According to the data disclosure rule change processing and the data conversion update processing described with reference to FIGS. 10 and 11, it becomes possible to specify and delete the file data to be non-disclosed based on the changed data disclosure rule, and even when the data conversion method has been changed, the privacy and security of critical file data can be maintained by deleting the converted file data provided to site B.

<Second Data Conversion Update Processing>

FIG. 12 is a flowchart illustrating an example of a second data conversion update processing. A second data conversion update processing 1200 is a process for converting the file data based on the changed data conversion method, and replacing the file data before change with the data-converted file data.

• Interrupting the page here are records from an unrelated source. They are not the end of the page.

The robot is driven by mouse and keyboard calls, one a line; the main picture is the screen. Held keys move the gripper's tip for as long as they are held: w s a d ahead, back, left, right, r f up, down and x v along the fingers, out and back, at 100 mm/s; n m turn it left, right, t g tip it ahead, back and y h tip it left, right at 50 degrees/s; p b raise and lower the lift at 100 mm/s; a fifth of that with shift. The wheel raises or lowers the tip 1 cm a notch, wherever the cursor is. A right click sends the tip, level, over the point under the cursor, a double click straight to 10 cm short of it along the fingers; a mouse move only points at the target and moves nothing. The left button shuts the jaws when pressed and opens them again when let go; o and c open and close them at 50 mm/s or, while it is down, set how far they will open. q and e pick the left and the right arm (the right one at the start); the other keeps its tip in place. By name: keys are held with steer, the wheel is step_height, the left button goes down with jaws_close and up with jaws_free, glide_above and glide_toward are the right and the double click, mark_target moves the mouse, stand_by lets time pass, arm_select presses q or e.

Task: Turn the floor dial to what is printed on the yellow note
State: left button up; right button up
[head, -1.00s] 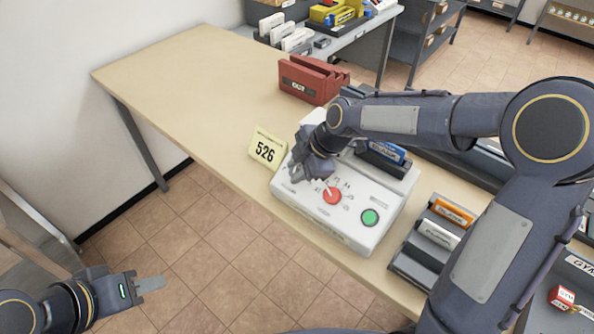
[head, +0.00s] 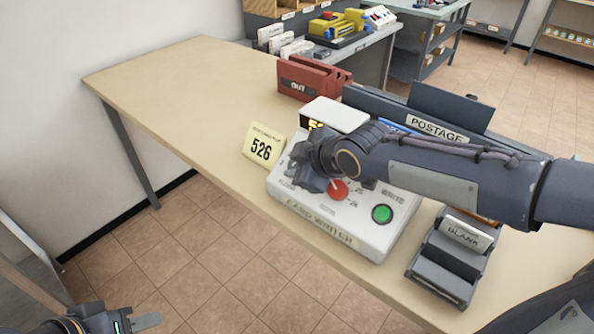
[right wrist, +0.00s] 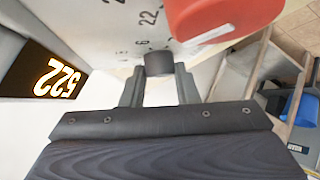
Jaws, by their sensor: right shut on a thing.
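The yellow note (head: 263,145) stands at the left edge of the white card writer (head: 375,236) and reads 526. In the right wrist view, my right gripper (right wrist: 158,78) is shut on a small dark knob (right wrist: 159,61), with printed numbers around it. A red dial (right wrist: 215,15) is beside it; it also shows in the head view (head: 338,191). The amber display (right wrist: 55,77) reads 522. In the head view, my right gripper (head: 313,180) is over the writer's left part and hides the knob. My left gripper (head: 145,321) is at the bottom left, away from the table, its jaws unclear.
A green button (head: 382,214) is on the writer's right. A red OUT rack (head: 310,80) and a dark POSTAGE holder (head: 437,130) stand behind it. A grey BLANK card rack (head: 447,265) is to the right. The table's left part (head: 190,85) is clear.

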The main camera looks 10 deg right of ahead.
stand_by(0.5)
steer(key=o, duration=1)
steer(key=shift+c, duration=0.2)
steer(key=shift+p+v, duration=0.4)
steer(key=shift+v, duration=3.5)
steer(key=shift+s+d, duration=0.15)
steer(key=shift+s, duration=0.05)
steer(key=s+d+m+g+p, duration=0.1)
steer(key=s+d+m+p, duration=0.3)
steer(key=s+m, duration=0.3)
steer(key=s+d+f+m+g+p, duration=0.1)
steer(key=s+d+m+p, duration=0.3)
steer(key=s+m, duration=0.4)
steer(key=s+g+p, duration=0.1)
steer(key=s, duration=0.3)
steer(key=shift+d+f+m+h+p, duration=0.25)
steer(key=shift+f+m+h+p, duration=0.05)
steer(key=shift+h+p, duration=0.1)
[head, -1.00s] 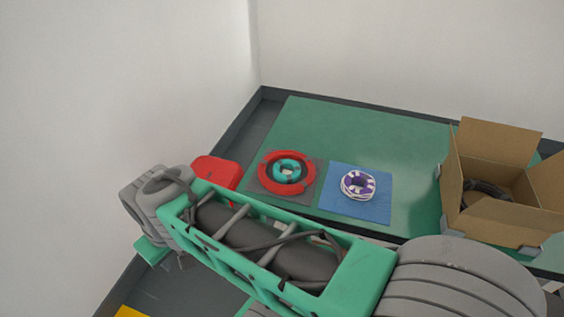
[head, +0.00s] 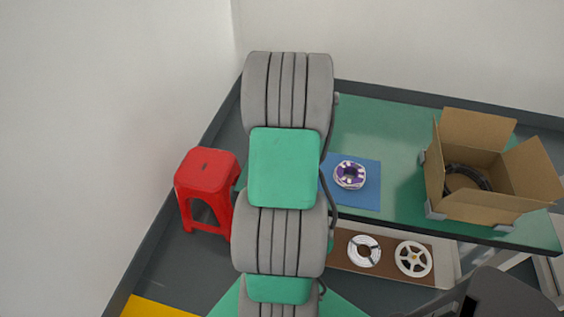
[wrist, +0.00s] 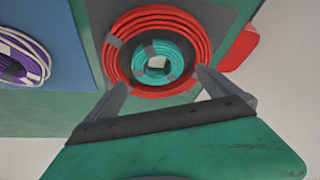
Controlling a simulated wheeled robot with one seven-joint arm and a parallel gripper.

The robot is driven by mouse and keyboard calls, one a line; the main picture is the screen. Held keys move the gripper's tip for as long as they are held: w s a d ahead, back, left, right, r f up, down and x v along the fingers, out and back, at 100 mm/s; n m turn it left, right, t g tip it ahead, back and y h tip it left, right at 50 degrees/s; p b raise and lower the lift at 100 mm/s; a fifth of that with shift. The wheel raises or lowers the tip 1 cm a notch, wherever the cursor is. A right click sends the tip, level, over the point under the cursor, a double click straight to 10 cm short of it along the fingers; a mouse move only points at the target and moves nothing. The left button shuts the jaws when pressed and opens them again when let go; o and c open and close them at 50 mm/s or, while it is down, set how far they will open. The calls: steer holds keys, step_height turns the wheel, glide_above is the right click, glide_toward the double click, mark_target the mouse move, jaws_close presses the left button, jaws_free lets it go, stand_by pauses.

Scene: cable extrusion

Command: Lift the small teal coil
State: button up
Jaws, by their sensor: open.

In S1201, the file transfer program 209 of the data conversion management device 130 transmits a file data acquisition request to the CAS device 140. In S1202, the file sharing program 407 of the CAS device 140 acquires the file data corresponding to the acquisition request from the namespace 141 for archive of site A, and responds to the data conversion management device 130. In S1203, the data conversion program 208 subjects the file data acquired from the CAS device 140 to data conversion via the data conversion method having been changed according to the data conversion method 504 in the data disclosure management table 206.

In S1204, the file transfer program 209 transmits a storage request of data-converted file data to the CAS device 140. In S1205, the file sharing program 407 stores the received file data subjected to data conversion to the namespace 142 for disclosing site B. After storing the file data, the file sharing program 407 transmits a completion notice to the data conversion management device 130.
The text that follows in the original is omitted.